On Wed, 13 Nov 2024, Richard Sandiford wrote:

> Richard Biener <rguent...@suse.de> writes:
> > On Tue, 12 Nov 2024, Richard Sandiford wrote:
> >
> >> Sorry for the slow review.  I think Jeff's much better placed to comment
> >> on this than I am, but here's a stab.  Mostly it looks really good to me
> >> FWIW.
> >> 
> >> Andrew Carlotti <andrew.carlo...@arm.com> writes:
> >> > This pass is used to optimise assignments to the FPMR register in
> >> > aarch64.  I chose to implement this as a middle-end pass because it
> >> > mostly reuses the existing RTL PRE code within gcse.cc.
> >> >
> >> > Compared to RTL PRE, the key difference in this new pass is that we
> >> > insert new writes directly to the destination hardreg, instead of
> >> > writing to a new pseudo-register and copying the result later.  This
> >> > requires changes to the analysis portion of the pass, because sets
> >> > cannot be moved before existing instructions that set, use or clobber
> >> > the hardreg, and the value becomes unavailable after any uses of
> >> > clobbers of the hardreg.
> >> >
> >> > This patch would currently break any debug instructions that use the
> >> > value of fpmr in a region of code where that value is changed by this
> >> > pass.  I haven't worked out the best way to fix this, but I suspect the
> >> > issue is uncommon and tricky enough that it would be best to just drop
> >> > those debug instructions.
> >> 
> >> Yeah, good question, and pass on that :)  Will need to think more about it.
> >> 
> >> > I've bootstrapped and regression tested this on aarch64, and it should 
> >> > be NFC
> >> > on other targets.  Aside from this, my testing so far has involved 
> >> > hacking in a
> >> > single FP8 intrinsic and testing various parameters and control flow
> >> > structures, and checking both the codegen and the LCM bitmaps.  I intend 
> >> > to
> >> > write better and more comprehensive tests once there are some real 
> >> > intrinsic
> >> > implementations available to use.
> >> >
> >> >
> >> > Is this approach good?  Apart from fixing the debug instructions and
> >> > adding tests, is there anything else I need to change?
> >> >
> >> >
> >> > gcc/ChangeLog:
> >> >
> >> >  * config/aarch64/aarch64.h (HARDREG_PRE_REGNOS): New macro.

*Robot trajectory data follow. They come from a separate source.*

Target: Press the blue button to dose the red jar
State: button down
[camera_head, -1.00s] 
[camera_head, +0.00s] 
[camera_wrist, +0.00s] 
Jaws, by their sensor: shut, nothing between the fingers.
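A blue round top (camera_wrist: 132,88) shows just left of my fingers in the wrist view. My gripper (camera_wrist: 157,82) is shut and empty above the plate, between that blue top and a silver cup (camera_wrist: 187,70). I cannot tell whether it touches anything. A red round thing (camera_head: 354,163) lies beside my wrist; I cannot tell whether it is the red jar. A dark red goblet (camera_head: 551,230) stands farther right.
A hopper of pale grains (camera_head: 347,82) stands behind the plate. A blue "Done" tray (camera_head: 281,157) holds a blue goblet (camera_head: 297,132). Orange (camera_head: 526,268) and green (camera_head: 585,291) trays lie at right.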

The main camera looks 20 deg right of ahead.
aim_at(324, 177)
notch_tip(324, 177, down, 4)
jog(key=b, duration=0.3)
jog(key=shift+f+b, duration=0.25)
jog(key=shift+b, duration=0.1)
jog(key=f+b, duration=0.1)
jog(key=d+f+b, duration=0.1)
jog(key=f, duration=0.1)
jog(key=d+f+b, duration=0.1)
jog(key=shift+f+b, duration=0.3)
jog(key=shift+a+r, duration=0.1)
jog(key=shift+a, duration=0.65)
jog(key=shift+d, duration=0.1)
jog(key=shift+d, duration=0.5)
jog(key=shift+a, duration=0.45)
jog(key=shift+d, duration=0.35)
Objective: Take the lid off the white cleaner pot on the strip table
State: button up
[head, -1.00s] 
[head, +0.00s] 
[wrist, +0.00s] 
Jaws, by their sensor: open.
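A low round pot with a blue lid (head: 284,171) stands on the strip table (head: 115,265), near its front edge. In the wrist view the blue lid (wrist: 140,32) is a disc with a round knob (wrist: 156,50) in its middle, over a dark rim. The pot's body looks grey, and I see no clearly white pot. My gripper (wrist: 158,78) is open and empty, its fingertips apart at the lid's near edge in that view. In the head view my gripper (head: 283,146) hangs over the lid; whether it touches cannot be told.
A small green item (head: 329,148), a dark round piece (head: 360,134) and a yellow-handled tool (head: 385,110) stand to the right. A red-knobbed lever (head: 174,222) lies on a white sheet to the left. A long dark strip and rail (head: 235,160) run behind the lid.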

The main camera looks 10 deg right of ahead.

> >> >  * gcse.cc (doing_hardreg_pre_p): New global variable.
> >> >  (current_hardreg_regno): Ditto.
> >> >  (compute_local_properties): Unset transp for hardreg clobbers.
> >> >  (prune_hardreg_uses): New.
> >> >  (want_to_gcse_p): Always return true for hardreg PRE.
> >> >  (hash_scan_set): Add checks for hardreg uses/clobbers.
> >> >  (oprs_unchanged_p): Disable load motion for hardreg PRE pass.
> >> >  (record_last_mem_set_info): Ditto.
> >> >  (compute_hash_table_work): Record hardreg uses.
> >> >  (prune_expressions): Mark hardreg sets as call-clobbered.
> >> >  (compute_pre_data): Add call to prune_hardreg_uses.
> >> >  (pre_expr_reaches_here_p_work): Add comment.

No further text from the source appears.